**WRITTEN INSTRUCTION:**
How many of the lines below contain "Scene"? Answer with that number alone.

** START OF EXTRACTED DATA **

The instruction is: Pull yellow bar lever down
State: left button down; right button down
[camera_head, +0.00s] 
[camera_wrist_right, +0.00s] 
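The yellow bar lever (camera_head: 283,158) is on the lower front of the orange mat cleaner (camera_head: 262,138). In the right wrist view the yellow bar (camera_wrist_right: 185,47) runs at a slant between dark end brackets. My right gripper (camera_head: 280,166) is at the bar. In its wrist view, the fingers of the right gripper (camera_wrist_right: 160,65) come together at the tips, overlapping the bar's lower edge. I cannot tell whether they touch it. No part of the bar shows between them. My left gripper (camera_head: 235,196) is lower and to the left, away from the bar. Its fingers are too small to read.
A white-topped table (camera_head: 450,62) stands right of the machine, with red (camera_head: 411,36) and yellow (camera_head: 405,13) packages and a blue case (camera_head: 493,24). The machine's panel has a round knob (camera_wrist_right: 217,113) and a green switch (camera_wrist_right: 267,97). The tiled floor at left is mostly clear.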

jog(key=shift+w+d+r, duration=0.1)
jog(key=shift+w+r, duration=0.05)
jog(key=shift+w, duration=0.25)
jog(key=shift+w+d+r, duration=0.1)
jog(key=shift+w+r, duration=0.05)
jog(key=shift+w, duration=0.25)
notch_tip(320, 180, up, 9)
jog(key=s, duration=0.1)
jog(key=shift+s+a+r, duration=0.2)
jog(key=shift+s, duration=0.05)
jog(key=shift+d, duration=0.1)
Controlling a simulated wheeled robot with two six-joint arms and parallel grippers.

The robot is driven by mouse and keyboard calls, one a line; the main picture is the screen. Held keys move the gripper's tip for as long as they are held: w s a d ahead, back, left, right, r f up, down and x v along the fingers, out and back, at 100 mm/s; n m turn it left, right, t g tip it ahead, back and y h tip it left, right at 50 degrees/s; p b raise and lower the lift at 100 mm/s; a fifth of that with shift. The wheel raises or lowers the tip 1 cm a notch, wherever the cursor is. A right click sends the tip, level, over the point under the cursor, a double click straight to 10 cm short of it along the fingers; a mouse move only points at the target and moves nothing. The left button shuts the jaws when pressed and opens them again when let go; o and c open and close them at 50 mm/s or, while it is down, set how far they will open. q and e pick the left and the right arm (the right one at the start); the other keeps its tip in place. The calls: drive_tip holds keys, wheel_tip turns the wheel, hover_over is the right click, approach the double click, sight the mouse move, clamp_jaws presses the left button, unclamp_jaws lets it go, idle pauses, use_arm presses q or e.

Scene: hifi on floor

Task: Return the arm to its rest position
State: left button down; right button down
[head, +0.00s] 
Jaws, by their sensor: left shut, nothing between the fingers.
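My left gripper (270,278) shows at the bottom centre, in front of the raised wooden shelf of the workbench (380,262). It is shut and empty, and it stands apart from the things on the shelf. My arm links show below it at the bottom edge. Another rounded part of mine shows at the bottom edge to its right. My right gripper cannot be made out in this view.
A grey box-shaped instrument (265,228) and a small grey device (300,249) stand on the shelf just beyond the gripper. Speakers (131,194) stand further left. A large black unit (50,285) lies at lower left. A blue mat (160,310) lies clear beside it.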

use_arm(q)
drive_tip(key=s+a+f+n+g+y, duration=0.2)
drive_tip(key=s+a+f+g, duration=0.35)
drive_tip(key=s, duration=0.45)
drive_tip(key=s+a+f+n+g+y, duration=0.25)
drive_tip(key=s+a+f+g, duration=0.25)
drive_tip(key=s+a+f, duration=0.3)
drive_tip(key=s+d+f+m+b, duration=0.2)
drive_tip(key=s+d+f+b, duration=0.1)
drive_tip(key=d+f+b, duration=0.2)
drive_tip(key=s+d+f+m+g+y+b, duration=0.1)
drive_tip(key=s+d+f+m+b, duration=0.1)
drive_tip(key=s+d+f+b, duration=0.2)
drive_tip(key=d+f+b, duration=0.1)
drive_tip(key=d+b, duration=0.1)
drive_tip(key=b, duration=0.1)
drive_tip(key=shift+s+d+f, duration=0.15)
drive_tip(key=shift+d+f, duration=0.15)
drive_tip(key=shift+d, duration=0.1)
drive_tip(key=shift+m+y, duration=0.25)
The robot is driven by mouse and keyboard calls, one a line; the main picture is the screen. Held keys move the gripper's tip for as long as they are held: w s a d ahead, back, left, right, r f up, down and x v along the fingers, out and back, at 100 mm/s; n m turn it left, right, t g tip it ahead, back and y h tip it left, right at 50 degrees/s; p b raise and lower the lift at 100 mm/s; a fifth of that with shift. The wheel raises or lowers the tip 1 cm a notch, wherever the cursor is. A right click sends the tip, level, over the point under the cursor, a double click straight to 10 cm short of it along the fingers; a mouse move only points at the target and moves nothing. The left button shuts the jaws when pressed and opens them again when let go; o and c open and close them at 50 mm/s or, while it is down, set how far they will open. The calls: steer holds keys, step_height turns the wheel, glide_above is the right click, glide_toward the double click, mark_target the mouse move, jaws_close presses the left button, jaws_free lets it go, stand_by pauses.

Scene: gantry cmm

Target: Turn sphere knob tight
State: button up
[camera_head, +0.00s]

** END OF EXTRACTED DATA **

**EXERCISE OUTPUT:**
2